Task requirements. Read the records below. Copy each line where the string "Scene" occurs.

Data shown.
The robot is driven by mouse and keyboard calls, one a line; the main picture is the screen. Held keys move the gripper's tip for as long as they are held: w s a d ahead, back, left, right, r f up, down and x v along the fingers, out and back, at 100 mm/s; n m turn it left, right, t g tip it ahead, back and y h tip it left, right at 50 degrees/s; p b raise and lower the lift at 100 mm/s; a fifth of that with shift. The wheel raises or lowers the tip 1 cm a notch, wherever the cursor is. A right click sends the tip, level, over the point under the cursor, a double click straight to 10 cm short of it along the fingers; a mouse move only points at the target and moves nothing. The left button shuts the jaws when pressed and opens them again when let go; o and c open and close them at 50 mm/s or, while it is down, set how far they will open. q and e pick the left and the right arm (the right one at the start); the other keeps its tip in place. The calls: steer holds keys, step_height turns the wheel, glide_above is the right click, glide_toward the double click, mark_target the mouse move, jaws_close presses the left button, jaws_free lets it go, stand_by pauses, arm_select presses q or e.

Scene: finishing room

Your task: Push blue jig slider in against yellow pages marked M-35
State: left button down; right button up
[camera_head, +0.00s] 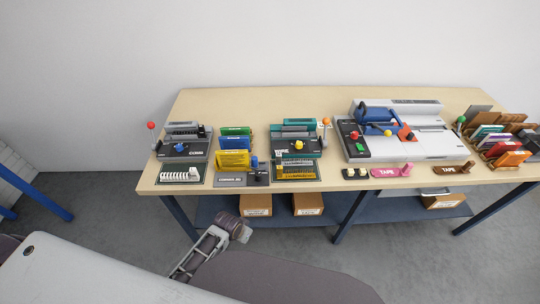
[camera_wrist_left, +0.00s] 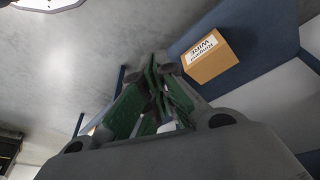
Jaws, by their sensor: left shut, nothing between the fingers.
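The yellow pages (camera_head: 233,159) stand upright near the table's front edge; a marking on them is too small to read. Just in front is a dark grey jig (camera_head: 232,181) with a blue knob, the slider (camera_head: 254,161), at its right end. At this size I cannot tell whether the slider touches the pages. My left gripper, with green-padded fingers (camera_wrist_left: 160,70), is shut and empty in the left wrist view, above the floor. In the head view my left arm's end (camera_head: 232,228) is in front of the table, below its top. My right gripper is not in view.
Blue and green page stacks (camera_head: 234,143) stand behind the yellow ones. A black comb machine (camera_head: 183,145) is left, a teal one (camera_head: 297,138) right. Several cardboard boxes (camera_head: 256,205) sit on the lower shelf; one box (camera_wrist_left: 209,60) shows in the wrist view.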

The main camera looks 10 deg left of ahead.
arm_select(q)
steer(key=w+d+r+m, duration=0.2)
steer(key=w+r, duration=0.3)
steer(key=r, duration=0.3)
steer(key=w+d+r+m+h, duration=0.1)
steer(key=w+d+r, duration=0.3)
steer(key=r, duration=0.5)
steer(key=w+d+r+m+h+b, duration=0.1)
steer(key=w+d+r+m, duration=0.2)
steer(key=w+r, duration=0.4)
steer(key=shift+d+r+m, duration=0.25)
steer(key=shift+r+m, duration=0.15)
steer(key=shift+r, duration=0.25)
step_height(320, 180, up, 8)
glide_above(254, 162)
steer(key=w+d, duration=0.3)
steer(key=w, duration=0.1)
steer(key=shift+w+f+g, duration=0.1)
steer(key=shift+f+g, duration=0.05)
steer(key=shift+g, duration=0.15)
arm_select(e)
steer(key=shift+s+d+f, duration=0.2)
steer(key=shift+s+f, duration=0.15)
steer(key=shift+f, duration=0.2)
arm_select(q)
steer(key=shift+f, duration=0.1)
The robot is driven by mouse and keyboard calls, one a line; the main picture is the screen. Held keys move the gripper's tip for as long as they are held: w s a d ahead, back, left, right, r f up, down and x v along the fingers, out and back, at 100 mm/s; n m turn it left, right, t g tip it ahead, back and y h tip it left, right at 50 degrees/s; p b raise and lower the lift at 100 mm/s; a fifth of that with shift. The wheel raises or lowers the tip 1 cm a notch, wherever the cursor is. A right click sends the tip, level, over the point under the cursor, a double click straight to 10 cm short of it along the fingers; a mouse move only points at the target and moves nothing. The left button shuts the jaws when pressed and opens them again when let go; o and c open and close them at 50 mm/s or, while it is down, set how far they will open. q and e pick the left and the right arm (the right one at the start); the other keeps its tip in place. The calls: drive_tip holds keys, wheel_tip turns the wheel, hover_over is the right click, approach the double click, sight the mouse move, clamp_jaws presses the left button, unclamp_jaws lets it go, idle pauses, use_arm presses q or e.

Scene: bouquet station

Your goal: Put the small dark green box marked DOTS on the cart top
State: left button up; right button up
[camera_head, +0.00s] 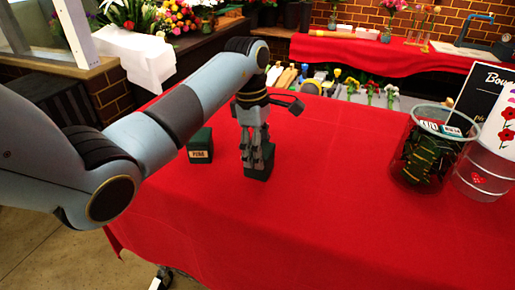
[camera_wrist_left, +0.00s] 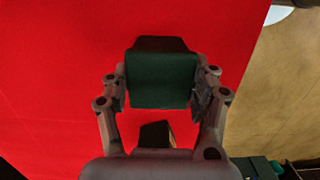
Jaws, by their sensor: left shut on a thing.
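A small dark green box (camera_head: 259,170) is between the fingertips of my left gripper (camera_head: 257,152), at or just above the red cloth of the near table. Its marking does not show, so I cannot read whether it says DOTS. In the left wrist view the same green box (camera_wrist_left: 161,80) sits between the two fingers, with a finger against each side. My left gripper (camera_wrist_left: 160,92) is shut on it. A second dark green box (camera_head: 200,146) with a pale label, seemingly not DOTS, stands to the left. I cannot pick out the cart top for certain. My right gripper is not in view.
A clear bin (camera_head: 433,150) with dark green contents and a clear cylinder (camera_head: 487,172) stand at the right. Flowers in a row (camera_head: 370,90) are behind the table's far edge. The red cloth (camera_head: 350,220) is bare in the middle and front.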

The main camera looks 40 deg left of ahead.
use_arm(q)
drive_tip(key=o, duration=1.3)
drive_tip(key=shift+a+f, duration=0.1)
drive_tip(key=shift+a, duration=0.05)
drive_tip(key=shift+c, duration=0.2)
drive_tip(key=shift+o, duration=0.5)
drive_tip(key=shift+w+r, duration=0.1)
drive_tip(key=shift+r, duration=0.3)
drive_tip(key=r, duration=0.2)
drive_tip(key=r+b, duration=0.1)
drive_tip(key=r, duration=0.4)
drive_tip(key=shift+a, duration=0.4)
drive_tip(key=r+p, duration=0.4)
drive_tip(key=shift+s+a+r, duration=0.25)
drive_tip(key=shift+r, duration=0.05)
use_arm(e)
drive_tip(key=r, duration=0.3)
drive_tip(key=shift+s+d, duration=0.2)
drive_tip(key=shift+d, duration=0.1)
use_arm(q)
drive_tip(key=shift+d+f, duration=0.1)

Answer for this exercise.
Scene: finishing room
Scene: bouquet station

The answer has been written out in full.